→ EXTRACTED INFORMATION
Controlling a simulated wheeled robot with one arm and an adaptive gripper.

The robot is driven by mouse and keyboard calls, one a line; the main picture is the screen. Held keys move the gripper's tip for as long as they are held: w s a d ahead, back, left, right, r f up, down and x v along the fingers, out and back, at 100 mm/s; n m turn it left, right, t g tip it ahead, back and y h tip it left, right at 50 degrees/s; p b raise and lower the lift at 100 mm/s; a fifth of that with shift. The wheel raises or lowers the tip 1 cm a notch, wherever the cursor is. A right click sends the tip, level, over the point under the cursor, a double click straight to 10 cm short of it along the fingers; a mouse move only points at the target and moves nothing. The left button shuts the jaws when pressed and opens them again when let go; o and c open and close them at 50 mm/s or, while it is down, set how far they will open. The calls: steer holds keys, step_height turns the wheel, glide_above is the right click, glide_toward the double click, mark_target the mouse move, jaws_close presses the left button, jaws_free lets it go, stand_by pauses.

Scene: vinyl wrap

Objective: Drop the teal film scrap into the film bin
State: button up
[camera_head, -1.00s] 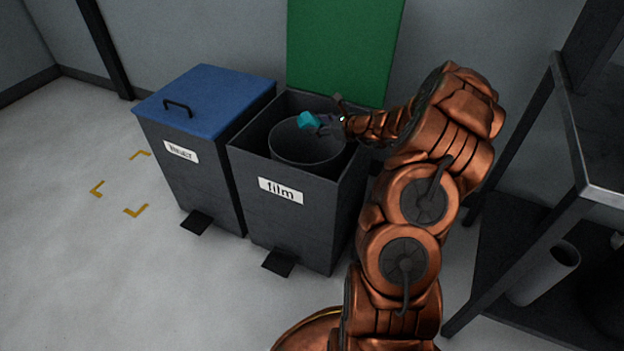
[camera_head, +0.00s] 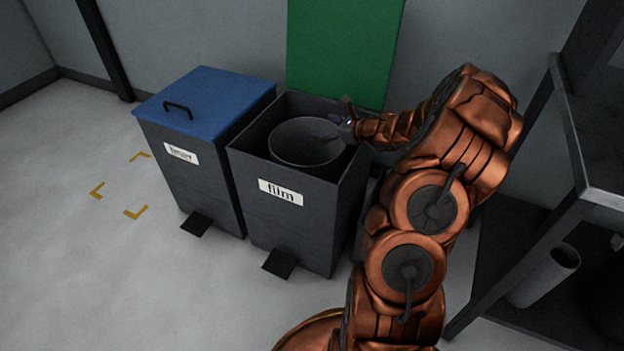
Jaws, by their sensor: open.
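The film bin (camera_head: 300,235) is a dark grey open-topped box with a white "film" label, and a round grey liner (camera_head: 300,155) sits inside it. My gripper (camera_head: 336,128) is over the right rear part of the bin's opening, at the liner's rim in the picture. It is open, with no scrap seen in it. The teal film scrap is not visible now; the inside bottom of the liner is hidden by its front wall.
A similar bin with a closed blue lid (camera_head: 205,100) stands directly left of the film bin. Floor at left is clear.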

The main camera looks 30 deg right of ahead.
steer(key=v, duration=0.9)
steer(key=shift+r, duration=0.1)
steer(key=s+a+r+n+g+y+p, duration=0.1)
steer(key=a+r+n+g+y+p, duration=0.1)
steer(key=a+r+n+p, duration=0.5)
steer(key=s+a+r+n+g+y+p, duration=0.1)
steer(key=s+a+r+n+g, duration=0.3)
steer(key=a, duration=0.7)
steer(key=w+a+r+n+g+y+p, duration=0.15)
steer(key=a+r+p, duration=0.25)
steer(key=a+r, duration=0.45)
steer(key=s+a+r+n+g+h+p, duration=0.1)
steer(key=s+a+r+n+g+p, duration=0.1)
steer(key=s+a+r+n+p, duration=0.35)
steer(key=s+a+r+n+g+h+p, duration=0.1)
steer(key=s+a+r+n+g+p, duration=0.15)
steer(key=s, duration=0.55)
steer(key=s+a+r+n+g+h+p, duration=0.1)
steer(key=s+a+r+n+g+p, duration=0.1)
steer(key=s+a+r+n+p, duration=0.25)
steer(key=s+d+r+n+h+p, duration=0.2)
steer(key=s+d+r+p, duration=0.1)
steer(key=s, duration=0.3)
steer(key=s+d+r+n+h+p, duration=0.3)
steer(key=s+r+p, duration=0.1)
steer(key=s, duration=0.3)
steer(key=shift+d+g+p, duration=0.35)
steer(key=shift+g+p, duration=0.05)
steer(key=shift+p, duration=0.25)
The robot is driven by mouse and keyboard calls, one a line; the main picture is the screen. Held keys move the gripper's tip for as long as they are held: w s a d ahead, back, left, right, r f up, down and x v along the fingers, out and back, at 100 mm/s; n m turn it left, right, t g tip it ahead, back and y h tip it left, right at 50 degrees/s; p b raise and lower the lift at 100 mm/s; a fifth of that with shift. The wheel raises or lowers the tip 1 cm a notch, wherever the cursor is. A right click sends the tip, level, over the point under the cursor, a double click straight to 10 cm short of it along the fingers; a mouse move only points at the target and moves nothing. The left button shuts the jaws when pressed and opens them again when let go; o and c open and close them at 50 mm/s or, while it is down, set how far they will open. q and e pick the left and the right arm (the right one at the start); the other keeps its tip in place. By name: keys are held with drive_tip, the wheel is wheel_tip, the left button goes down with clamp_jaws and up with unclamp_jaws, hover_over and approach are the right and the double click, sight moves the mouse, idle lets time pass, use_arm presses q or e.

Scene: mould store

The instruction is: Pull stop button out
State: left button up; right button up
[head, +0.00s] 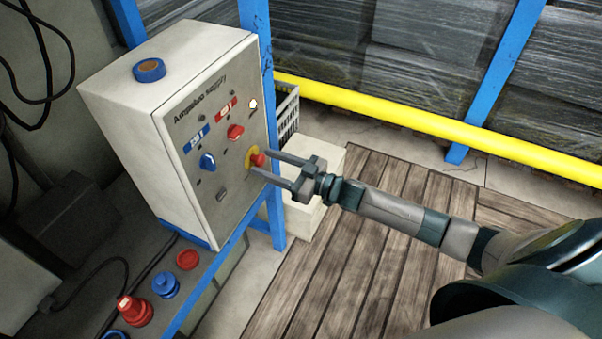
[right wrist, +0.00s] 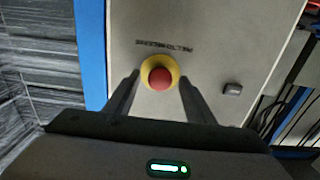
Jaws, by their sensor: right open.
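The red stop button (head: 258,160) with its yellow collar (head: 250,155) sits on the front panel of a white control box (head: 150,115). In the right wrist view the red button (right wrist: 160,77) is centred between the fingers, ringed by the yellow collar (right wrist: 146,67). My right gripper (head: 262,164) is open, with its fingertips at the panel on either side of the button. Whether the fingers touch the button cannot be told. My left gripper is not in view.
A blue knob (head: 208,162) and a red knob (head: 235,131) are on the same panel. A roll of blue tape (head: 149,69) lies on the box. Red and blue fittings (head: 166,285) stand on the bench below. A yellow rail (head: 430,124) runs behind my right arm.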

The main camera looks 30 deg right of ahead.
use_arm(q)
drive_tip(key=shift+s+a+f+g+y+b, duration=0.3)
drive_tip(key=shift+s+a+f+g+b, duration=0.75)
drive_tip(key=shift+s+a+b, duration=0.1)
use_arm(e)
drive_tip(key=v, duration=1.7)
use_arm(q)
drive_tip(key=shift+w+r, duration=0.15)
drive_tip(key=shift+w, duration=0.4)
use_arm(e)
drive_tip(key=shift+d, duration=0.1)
...
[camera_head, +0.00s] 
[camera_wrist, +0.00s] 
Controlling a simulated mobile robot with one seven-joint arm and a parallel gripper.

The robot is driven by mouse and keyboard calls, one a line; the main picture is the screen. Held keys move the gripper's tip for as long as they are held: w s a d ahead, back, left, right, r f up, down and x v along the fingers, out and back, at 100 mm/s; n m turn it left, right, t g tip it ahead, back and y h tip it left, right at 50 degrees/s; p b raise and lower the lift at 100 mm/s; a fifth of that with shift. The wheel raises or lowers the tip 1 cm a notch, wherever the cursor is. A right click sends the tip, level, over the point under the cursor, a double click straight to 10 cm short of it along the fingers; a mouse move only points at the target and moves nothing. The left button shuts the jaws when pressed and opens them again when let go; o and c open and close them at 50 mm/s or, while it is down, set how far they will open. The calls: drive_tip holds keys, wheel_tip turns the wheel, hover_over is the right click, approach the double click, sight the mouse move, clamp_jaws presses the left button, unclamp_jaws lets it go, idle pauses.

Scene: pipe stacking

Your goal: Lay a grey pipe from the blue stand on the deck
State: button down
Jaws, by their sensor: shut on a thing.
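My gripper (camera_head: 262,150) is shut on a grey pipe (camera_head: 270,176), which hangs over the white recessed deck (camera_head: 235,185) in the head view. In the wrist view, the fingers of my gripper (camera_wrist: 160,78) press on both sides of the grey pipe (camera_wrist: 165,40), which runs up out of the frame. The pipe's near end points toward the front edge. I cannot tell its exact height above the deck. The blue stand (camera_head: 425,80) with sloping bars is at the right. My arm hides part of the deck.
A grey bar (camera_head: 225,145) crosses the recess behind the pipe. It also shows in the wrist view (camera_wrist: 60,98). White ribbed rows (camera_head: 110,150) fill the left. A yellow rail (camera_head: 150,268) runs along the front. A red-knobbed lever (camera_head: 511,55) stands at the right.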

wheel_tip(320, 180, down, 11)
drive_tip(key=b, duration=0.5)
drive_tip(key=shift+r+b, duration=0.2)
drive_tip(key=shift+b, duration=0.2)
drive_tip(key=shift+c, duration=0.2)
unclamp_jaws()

→ REQUIREMENT
Write out the lines beginning with the one that contains "State: left button up; right button up" and ending with the one that contains "[right wrist, +0.00s]", exactly as given. Leave pictures out.

→ TASK RESULT
State: left button up; right button up
[head, +0.00s] 
[right wrist, +0.00s] 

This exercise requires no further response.